* Short problem *
Which lines in the records below contain the word "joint"? Copy each one out.

--- Start ---

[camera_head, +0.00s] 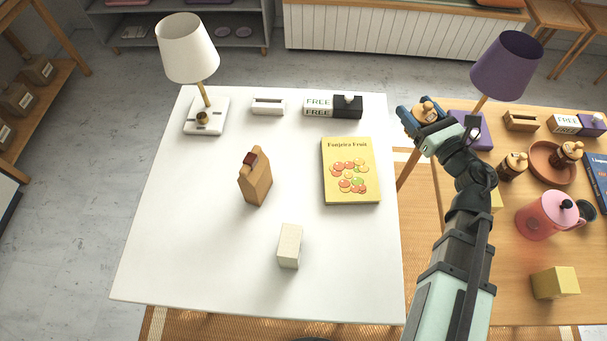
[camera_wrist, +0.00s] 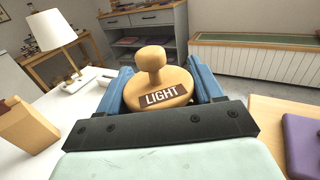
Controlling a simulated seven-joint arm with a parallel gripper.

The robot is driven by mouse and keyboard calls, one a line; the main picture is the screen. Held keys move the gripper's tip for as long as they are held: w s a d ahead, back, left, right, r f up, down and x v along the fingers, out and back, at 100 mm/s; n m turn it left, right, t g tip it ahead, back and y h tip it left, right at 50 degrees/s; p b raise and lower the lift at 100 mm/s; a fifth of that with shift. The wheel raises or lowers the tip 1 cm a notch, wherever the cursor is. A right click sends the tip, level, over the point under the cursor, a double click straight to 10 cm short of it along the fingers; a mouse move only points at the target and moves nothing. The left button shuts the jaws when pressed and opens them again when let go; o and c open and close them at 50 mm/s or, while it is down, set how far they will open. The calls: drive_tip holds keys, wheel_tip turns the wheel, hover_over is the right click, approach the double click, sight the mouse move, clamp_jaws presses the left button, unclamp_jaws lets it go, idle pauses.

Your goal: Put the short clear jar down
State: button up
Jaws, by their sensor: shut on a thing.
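The jar (camera_head: 425,110) between my fingers shows a round tan wooden lid with a knob; in the wrist view its lid (camera_wrist: 154,78) bears a brown label reading "LIGHT". Its clear body is mostly hidden below the lid and by the fingers. My gripper (camera_head: 423,116) has blue fingers, closed on opposite sides of the jar, and the jar looks upright. In the head view it appears over the gap between the white table (camera_head: 200,260) and the wooden table (camera_head: 470,280). I cannot tell its exact height.
The white table holds a white lamp (camera_head: 187,50), yellow book (camera_head: 350,172), brown bag (camera_head: 255,180) and pale block (camera_head: 290,245). The wooden table holds a purple lamp (camera_head: 506,65), dark-filled jars (camera_head: 512,167), a terracotta plate (camera_head: 540,172) and pink pot (camera_head: 545,216). The white table's front left is clear.

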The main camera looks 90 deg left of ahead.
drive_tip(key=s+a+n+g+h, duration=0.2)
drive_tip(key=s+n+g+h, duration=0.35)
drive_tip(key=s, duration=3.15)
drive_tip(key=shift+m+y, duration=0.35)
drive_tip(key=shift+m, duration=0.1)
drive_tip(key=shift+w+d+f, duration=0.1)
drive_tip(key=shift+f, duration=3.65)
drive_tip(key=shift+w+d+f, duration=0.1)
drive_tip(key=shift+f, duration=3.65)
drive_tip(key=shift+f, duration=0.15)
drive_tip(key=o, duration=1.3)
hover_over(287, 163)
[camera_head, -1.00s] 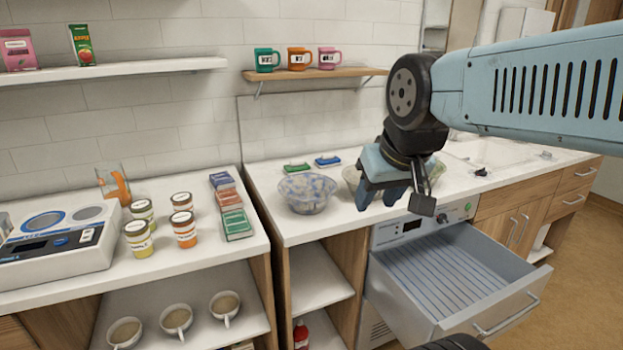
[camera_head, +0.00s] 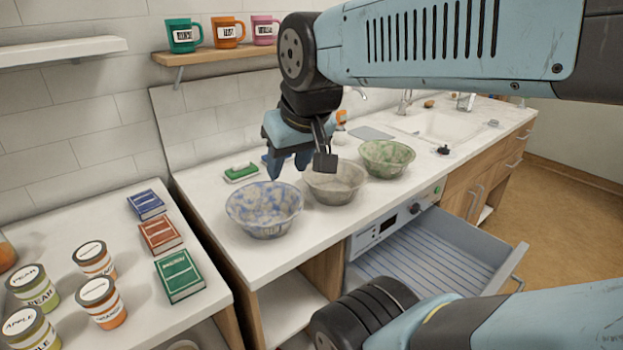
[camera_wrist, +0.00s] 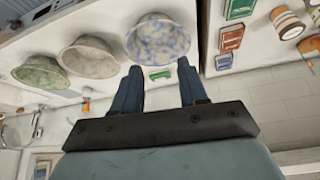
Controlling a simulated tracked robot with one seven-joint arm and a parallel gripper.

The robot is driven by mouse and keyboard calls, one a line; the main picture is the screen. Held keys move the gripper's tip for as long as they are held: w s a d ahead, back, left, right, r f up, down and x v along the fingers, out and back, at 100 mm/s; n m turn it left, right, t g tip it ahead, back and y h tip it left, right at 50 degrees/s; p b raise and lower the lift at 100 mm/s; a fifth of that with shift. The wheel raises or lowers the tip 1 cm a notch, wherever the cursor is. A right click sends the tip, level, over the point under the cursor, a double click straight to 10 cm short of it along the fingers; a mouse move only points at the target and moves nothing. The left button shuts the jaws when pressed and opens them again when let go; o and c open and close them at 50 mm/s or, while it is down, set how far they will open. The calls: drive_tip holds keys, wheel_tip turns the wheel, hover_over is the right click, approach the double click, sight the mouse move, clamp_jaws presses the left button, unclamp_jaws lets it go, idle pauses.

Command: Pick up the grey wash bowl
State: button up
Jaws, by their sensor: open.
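The grey wash bowl (camera_head: 336,184) stands upright on the white counter, between a blue-mottled bowl and a green-mottled bowl. In the head view my gripper hides part of its upper left rim. It also shows in the wrist view (camera_wrist: 90,57), left of the fingers. My gripper (camera_head: 289,170) is open and empty. It hangs with its fingers down above the counter, near the gap between the blue-mottled and grey bowls. In the wrist view my gripper's fingers (camera_wrist: 160,90) are spread apart with nothing between them.
The blue-mottled bowl (camera_head: 264,208) is left of the grey one, the green-mottled bowl (camera_head: 387,158) right. A green packet (camera_head: 241,172) lies behind. An open drawer (camera_head: 440,255) juts out below the counter. A mug shelf (camera_head: 210,54) is on the wall.

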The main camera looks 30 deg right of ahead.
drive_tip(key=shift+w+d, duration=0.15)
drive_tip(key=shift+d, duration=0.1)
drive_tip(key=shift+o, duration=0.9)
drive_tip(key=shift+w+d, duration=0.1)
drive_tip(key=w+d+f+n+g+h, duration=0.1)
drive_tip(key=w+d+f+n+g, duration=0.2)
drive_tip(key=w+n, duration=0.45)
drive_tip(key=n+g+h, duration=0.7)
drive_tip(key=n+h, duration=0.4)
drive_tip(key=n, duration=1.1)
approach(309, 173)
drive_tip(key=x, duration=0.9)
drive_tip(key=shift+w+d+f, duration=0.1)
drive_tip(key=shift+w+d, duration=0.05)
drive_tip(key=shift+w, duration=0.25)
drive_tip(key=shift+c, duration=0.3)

--- End ---

* Exercise answer *
Controlling a simulated seven-joint arm with a parallel gripper.
Controlling a simulated tracked robot with one seven-joint arm and a parallel gripper.

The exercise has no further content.